TASK TO CARRY OUT — Keep every line where the word "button" appears; drop the rest.

DATA PROVIDED —

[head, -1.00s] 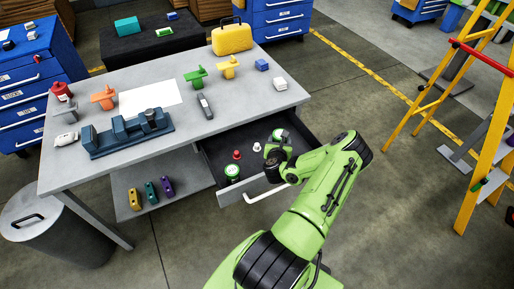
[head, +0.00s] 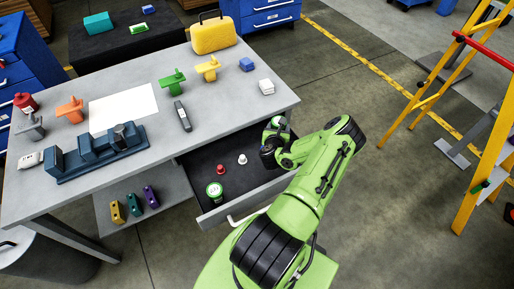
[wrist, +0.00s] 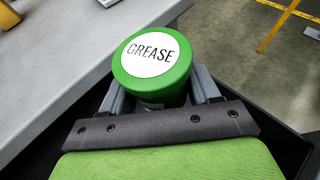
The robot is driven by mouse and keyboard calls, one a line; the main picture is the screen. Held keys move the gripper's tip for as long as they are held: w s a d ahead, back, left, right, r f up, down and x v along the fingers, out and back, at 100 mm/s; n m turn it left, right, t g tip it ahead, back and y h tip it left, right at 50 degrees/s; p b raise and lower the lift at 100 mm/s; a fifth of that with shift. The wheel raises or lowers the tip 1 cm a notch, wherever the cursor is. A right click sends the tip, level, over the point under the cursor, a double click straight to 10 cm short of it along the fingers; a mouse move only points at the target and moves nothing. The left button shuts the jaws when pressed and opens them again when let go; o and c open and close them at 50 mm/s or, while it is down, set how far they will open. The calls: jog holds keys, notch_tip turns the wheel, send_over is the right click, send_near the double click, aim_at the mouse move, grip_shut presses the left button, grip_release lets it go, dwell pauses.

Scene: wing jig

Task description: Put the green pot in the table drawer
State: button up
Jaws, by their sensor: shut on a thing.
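A green pot with a white lid label reading GREASE (wrist: 151,54) is between the two fingers of my gripper (wrist: 160,95) in the wrist view. In the head view my gripper (head: 272,144) is at the right part of the open drawer (head: 231,171). The held pot's green and white top (head: 279,123) shows just beyond it. I cannot tell whether the pot touches the drawer floor. The grey table (head: 222,115) has its dark-lined drawer pulled out towards me.
Inside the drawer are another green and white round container (head: 214,190), a red piece (head: 220,169) and a white piece (head: 242,159). A blue fixture (head: 100,152), coloured parts and a yellow case (head: 213,32) stand on the table. A yellow ladder (head: 440,90) stands at right.

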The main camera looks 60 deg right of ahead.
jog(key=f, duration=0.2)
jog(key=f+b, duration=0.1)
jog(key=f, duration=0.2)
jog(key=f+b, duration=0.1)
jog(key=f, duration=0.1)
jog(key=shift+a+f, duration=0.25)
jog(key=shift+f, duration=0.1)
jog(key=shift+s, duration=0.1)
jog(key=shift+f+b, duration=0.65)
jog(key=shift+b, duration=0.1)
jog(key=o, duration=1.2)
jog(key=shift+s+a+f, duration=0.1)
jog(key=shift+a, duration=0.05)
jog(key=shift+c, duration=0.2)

RESPONSE TO THE EXERCISE —
The robot is driven by mouse and keyboard calls, one a line; the main picture is the screen. Held keys move the gripper's tip for as long as they are held: w s a d ahead, back, left, right, r f up, down and x v along the fingers, out and back, at 100 mm/s; n m turn it left, right, t g tip it ahead, back and y h tip it left, right at 50 degrees/s; p b raise and lower the lift at 100 mm/s; a fifth of that with shift. The wheel raises or lowers the tip 1 cm a notch, wherever the cursor is. A right click sends the tip, level, over the point under the cursor, a double click straight to 10 cm short of it along the fingers; a mouse move only points at the target and moves nothing. The left button shuts the jaws when pressed and opens them again when let go; o and c open and close them at 50 mm/s or, while it is down, set how far they will open. The calls: jog holds keys, notch_tip turns the wheel, send_over is the right click, send_near the double click, aim_at the mouse move, grip_shut presses the left button, grip_release lets it go, dwell pauses.
State: button up

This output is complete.